**Data for processing:**
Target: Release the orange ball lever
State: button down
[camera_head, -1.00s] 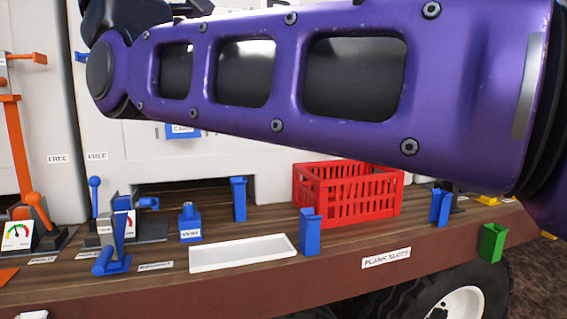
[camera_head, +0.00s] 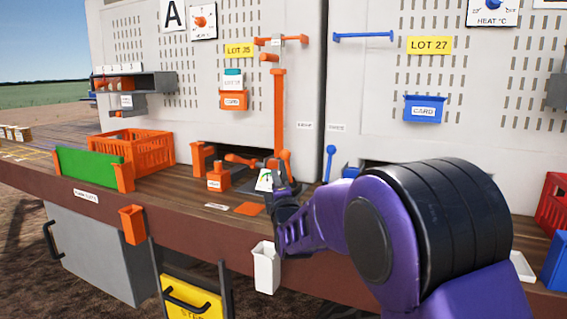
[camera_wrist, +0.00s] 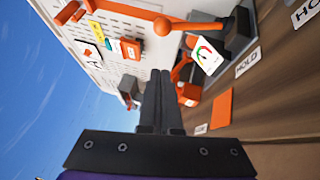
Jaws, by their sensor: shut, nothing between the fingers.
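The orange ball lever (camera_head: 285,156) stands on the plank shelf in front of the left grey panel, partly hidden behind my gripper. In the wrist view its ball (camera_wrist: 162,26) and rod (camera_wrist: 200,25) lie just beyond my fingertips, with the rod running to a dark base (camera_wrist: 238,42). A gauge card (camera_wrist: 207,54) stands beside it. My gripper (camera_wrist: 160,73) has its two dark fingers shut together and empty, pointing toward the ball. A gap seems to show between the tips and the ball. In the head view my gripper (camera_head: 284,178) is small and partly hidden.
An orange valve handle (camera_head: 242,160) and an orange bottle (camera_head: 217,178) stand left of the lever. A tall orange bar (camera_head: 278,110) rises behind it. A blue ball lever (camera_head: 330,152) stands to the right. A white bin (camera_head: 266,268) hangs from the shelf's front edge.

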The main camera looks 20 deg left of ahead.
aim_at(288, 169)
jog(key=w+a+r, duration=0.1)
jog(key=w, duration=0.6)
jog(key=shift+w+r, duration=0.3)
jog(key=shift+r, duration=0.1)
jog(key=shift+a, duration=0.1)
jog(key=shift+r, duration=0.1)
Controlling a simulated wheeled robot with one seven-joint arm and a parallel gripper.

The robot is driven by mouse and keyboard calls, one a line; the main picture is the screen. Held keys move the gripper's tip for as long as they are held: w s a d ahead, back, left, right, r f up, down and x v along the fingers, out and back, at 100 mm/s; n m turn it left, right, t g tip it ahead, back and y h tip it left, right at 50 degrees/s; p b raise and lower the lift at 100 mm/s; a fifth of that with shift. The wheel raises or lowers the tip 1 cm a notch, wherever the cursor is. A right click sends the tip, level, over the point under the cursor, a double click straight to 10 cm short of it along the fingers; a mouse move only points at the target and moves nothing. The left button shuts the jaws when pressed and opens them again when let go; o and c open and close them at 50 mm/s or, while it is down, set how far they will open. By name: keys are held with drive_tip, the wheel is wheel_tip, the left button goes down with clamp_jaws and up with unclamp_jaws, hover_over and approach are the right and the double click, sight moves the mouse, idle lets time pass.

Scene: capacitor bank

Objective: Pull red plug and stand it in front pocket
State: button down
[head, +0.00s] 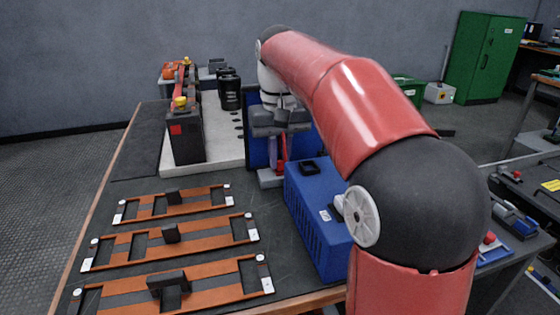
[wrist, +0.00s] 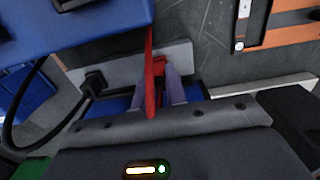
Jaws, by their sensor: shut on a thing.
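My gripper (head: 277,163) points down beside the blue panel, behind the blue box. It is shut on a red plug (head: 283,149), a thin upright red piece at the fingers. In the wrist view my gripper (wrist: 157,78) has the red plug (wrist: 150,100) between its two grey-violet fingers; part of it is hidden by them. A light grey block (head: 268,179) lies just below the fingertips, and it also shows behind them in the wrist view (wrist: 120,72). I cannot tell whether the plug touches it, nor pick out the front pocket for certain.
The blue box (head: 315,215) stands close in front of my gripper. A black plug with a cable (wrist: 93,82) sits left of the fingers. Orange bar frames (head: 190,240) lie at the front left. A black box (head: 187,140) and black cylinders (head: 230,92) stand further back.

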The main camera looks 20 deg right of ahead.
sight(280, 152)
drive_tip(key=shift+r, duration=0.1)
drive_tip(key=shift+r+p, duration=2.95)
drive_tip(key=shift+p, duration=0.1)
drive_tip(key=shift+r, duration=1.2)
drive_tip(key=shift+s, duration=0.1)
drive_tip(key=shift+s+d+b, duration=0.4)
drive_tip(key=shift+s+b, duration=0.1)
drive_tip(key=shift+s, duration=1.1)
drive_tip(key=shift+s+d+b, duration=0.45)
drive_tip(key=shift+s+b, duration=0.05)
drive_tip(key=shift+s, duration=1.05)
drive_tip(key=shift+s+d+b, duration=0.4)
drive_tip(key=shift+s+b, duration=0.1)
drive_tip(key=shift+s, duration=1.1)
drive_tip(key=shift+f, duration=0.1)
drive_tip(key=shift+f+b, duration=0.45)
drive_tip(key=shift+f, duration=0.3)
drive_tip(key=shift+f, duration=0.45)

**Directions:** Both the line with "The robot is" and the line with "[wrist, +0.00s]" belong in the copy, along with every line between them; set them down exactly and skip the pictures.

**Correct answer:**
The robot is driven by mouse and keyboard calls, one a line; the main picture is the screen. Held keys move the gripper's tip for as long as they are held: w s a d ahead, back, left, right, r f up, down and x v along the fingers, out and back, at 100 mm/s; n m turn it left, right, t g tip it ahead, back and y h tip it left, right at 50 degrees/s; p b raise and lower the lift at 100 mm/s; a fifth of that with shift. The wheel raises or lowers the tip 1 cm a notch, wherever the cursor is. A right click sends the tip, level, over the point under the cursor, a double click straight to 10 cm short of it along the fingers; a mouse move only points at the target and moves nothing. The left button shuts the jaws when pressed and opens them again when let go; o and c open and close them at 50 mm/s or, while it is down, set how far they will open. By name: keys are held with drive_tip, the wheel is wheel_tip, the left button goes down with clamp_jaws and up with unclamp_jaws, hover_over and approach are the right and the double click, sight moves the mouse, idle lets time pass.

Scene: capacitor bank

Objective: Pull red plug and stand it in front pocket
State: button down
[head, +0.00s] 
[wrist, +0.00s] 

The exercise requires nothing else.